Or Not…
Many years ago, but in a galaxy not that far distant, I taught physics and astronomy to undergraduates at a decently large university (perhaps you remember my name in the course catalog – I was Prof. Staff…). Mostly it was a great job, with no heavy lifting. My memories of those days are pleasant.
But (you knew a “but” was coming, right?) there was one incident. I caught a student cheating, red handed (he scored near perfectly on a multiple choice test, if I used the wrong key). And it was not the first time (the first time involved the use of a symbol for a capacator that I had never seen before, except two minutes earlier on the sheet handed in by an A student. Funny how a good number of other answers were the same, too). My department chairman was made aware of the situation.
I flunked the student on that test (it was one of five grades I gave, outside of the final exam, and I gave him a 0 on this one). I watched the student. For the final exam the person came in, holding a handkerchief and coughing. “I’m not well.” came the claim. “May I be excused?”
“Sure.” I answered. Just don’t expect to pass the class. The student left.
Grades were turned into the registrar, and sure enough, I was called into a meeting the next week with the department chairman and the school’s ombudsman, who was there to plead the student’s case. You’d think it would be open and shut. Even without the proofs (plural) of cheating, which I had in hand, the history of warnings (records existed), and the fact that the course was not completed (no final exam), I was essentially told to give the student the lowest possible non-failing grade (in this case, a D). There was a reason given. The student faced deportation if I did not. Pretty serious stuff.
Ugly situation. In one sense, I had no say in the matter. I was not on a tenure track, so my career was not on the line. But if I flunked the student it was made clear to me that the chairman would change the grade (and that if he did not, the school would, and he would no longer be chair).
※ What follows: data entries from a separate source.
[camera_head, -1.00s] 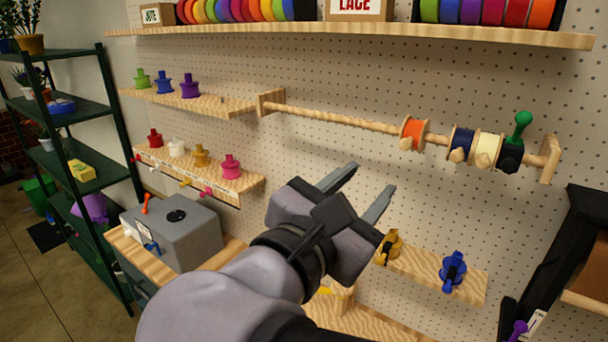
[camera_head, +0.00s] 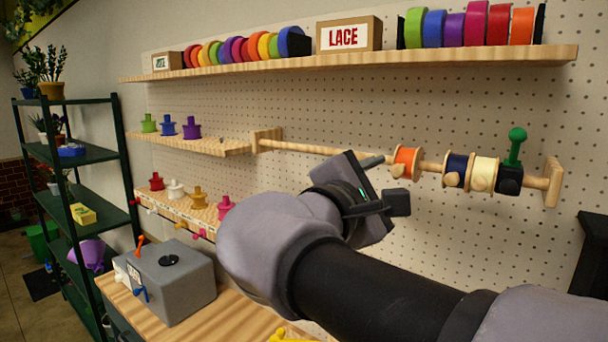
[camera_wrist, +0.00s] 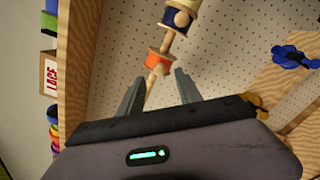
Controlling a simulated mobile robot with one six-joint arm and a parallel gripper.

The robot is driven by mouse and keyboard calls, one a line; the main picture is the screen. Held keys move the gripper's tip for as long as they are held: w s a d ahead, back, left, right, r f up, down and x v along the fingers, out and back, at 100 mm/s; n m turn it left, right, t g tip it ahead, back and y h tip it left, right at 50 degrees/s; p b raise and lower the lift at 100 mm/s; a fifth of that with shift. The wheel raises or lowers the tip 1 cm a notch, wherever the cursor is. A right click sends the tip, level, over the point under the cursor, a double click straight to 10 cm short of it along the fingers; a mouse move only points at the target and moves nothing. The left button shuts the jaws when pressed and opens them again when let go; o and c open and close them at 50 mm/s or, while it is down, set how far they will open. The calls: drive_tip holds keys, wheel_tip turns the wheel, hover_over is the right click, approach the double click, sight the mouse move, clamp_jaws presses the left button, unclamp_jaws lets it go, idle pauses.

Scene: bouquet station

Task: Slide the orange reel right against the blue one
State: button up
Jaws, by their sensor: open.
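The orange reel (camera_head: 406,161) sits on the wooden rod (camera_head: 300,147), with a wooden knob on its front. The dark blue reel (camera_head: 457,170) is to its right on the same rod, with a gap of bare rod between them. My gripper (camera_head: 385,170) is just left of the orange reel in the head view, its body hiding part of the rod. In the wrist view the open fingers (camera_wrist: 157,88) stand either side of the rod, and the orange reel (camera_wrist: 160,62) lies just beyond the fingertips. The blue reel (camera_wrist: 177,19) is farther along. The gripper holds nothing.
A cream reel (camera_head: 483,174) and a black stop with a green handle (camera_head: 515,148) stand right of the blue reel, before the rod's end bracket (camera_head: 553,182). A shelf (camera_head: 350,62) of ribbon rolls runs above. A lower shelf (camera_head: 200,143) holds small spools at left.

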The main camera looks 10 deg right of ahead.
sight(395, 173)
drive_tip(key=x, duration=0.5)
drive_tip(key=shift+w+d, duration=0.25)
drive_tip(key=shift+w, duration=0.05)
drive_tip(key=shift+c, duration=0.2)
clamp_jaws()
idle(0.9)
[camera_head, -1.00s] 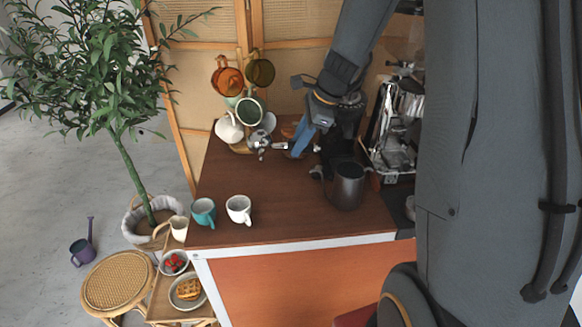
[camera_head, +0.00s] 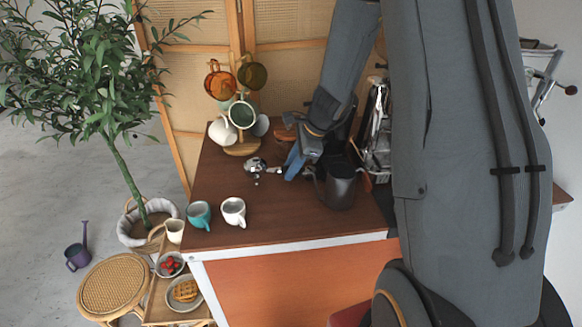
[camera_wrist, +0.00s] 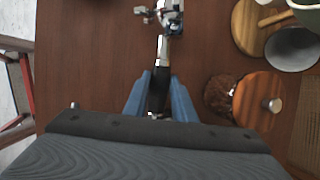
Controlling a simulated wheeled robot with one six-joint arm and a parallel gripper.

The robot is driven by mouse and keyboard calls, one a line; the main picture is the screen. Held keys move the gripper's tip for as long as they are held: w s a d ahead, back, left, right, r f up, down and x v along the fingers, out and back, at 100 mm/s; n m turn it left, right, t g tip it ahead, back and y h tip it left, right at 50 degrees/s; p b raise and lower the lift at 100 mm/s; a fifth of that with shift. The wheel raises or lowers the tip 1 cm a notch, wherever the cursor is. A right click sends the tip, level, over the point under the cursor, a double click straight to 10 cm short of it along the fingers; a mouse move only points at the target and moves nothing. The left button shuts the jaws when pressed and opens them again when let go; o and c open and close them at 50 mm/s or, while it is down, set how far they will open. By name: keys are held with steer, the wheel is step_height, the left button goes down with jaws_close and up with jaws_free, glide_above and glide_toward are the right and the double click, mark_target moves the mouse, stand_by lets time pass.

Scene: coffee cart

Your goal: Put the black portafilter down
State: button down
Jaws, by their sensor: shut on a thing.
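The portafilter has a metal head (camera_head: 256,167) and a black handle. It is over the left-middle part of the dark wooden counter (camera_head: 213,173), in front of the mug stand. My gripper (camera_head: 288,172) is shut on its handle, with the blue fingers on either side. In the wrist view the handle (camera_wrist: 157,95) lies between the fingertips (camera_wrist: 158,82), and the metal head (camera_wrist: 168,14) points away at the top. It is held low, roughly level; I cannot tell whether it touches the counter.
A mug stand (camera_head: 243,147) with several mugs is behind. A teal mug (camera_head: 198,215) and a white mug (camera_head: 232,212) stand near the front edge. A dark pitcher (camera_head: 340,188) is to the right. A wooden round object with a knob (camera_wrist: 262,98) lies beside my gripper. Counter around the portafilter head is bare.

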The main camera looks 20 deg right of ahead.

A lowly adjunct prof. one year out of grad. school has no standing to even know the outcome of these things, much less have a say. “There are bigger issues to be considered here.” you’re told.
The attititude about cheating has changed since, thanks to the internet. But not for the better.
The universal lament that the Internet makes it a huge challenge to catch cheaters is the opposite of the truth. Any college, department, or individual teacher who takes cheating seriously can easily obtain the means to catch cheaters.
And that’s the rub. Catching cheaters is easy — if you want to catch them.
But colleges nationwide have made a decision that cheaters aren’t their problem.
As it now stands, the schools (universities and colleges) have insulated themselves by saying that detecting and punishing cheating is the sole responcibility of the instructor. They’re not involved.
The abdication of dealing with cheaters from the administrative to the individual teacher level is just another defensive measure. When a student flunked for cheating sues, the college isn’t responsible.
And the fear of lawsuits only compounds the difficulty of what is already a difficult decision. Even with the strongest possible intellectual conviction that it’s the right thing to do, actually imposing a punishment on a fellow human being takes a certain amount of moral courage. It takes some guts.
The isolation of the teacher as the lone defender of honesty in the classroom only makes it much more difficult to do the difficult but necessary thing when the time comes.
It sort of looks to me that some students consider a passing grade to be their right (it’s somewhere in the constitution, right?) And why not? “They paid for that damn grade.” (They paraphrase Reagan alot).
Greg Forster, who wrote the article I’m quoting, says that in the face of lawsuits and academic pressure, many in academia are chickening out. He did. I did.
[D]oes anyone think that this is the optimal way to determine the punishment for cheating? Cutting teachers loose from all support and then seeing how far their individual moral courage holds up under pressure?
Naw. But someone has got to make a stand. I was thinking just yesterday about the tragedy in Mumbai, and how it’s so necessary for someone to find the courage to make a stand. I could have made a stand but didn’t, thirty years ago. It would have taken much less courage than in India last week, and it probably would have not changed the outcome one wit. But maybe one school would have been changed, a school that has graduated a few thousand cheaters since.